**Items:**
>>

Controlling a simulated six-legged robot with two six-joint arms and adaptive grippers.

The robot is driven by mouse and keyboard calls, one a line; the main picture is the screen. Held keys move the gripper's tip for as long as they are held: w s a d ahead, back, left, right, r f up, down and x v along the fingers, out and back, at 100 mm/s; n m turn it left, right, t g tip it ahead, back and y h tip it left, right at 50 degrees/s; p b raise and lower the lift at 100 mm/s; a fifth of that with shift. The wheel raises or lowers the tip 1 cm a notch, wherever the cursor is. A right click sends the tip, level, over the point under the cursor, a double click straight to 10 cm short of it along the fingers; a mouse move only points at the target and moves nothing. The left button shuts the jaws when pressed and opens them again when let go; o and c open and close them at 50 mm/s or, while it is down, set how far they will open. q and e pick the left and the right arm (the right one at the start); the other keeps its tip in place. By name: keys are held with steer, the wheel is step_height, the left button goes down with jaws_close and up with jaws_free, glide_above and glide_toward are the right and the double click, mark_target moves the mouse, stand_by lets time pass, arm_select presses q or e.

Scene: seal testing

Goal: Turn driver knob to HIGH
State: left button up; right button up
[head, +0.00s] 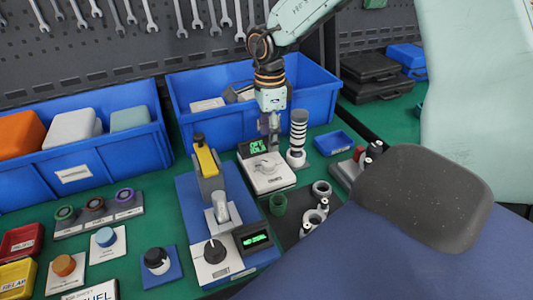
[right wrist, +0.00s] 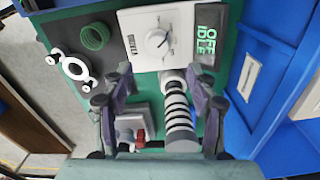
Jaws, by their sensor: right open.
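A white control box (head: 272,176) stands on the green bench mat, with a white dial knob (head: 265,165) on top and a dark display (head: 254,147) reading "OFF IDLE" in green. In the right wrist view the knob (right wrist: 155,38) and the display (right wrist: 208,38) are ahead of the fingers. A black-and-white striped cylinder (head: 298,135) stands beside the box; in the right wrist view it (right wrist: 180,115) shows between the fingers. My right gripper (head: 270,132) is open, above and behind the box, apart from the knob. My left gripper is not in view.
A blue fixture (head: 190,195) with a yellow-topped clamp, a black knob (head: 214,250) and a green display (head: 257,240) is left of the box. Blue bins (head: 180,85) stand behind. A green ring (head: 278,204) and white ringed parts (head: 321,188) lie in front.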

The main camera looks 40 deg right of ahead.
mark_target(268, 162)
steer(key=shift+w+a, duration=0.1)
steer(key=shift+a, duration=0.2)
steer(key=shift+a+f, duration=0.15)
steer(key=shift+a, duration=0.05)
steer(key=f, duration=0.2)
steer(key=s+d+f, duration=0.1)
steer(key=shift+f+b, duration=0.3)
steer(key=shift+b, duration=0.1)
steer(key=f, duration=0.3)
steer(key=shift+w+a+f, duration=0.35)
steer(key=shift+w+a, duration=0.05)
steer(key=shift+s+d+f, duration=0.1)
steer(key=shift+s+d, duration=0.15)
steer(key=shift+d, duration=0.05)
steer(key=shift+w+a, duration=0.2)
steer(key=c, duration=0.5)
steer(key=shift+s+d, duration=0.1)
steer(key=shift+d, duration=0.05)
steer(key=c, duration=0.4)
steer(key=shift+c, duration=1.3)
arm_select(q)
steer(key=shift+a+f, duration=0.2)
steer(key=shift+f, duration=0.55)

<<
>>

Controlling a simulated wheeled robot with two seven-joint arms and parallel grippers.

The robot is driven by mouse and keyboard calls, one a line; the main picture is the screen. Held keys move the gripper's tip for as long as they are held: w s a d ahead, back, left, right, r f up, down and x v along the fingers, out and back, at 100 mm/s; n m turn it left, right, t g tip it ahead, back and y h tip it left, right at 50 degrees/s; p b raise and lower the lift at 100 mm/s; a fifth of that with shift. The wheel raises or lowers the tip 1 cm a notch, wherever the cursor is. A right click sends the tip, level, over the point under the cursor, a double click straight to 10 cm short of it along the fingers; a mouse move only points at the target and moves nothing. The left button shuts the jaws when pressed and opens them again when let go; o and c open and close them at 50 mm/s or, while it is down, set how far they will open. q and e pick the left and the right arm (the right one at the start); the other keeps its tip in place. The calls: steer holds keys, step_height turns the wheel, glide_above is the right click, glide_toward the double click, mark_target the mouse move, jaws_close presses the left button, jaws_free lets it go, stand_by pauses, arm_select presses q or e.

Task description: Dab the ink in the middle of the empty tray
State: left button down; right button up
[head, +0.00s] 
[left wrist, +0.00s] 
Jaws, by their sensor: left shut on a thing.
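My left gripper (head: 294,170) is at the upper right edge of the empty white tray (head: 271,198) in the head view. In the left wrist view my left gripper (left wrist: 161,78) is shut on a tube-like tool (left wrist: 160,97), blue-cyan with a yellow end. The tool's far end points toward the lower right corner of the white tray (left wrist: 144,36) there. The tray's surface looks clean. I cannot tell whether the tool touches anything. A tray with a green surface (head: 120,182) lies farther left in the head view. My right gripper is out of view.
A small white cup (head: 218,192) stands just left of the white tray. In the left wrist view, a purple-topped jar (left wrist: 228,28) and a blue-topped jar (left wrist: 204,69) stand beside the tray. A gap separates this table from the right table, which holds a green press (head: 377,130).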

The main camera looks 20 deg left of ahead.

<<
>>

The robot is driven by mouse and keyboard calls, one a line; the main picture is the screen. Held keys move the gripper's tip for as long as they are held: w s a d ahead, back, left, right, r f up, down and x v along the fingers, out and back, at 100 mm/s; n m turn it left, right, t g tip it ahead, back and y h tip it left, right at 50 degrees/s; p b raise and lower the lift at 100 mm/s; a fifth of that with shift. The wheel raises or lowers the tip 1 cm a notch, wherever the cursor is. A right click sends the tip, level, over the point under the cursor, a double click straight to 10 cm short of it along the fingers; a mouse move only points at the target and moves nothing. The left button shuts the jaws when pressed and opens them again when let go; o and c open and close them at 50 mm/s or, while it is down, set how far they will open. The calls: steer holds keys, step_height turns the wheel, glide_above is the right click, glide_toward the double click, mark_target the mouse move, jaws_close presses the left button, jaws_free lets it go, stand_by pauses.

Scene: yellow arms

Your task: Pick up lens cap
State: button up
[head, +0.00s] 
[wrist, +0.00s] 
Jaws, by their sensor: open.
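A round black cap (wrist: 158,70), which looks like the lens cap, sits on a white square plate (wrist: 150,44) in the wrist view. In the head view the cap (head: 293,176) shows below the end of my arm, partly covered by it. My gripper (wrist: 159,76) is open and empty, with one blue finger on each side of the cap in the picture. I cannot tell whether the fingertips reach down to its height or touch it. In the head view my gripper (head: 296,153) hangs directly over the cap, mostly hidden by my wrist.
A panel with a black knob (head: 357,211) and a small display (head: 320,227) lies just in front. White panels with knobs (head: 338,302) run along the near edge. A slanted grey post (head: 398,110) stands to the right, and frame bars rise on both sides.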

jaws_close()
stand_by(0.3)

<<

**Problem details:**
Give again, word for word, the part that opens with the line containing "State: left button up; right button up" and closes with the one containing "[right wrist, +0.00s]". Include both of those lines and skip all pictures.

**Full answer:**
State: left button up; right button up
[head, +0.00s] 
[right wrist, +0.00s] 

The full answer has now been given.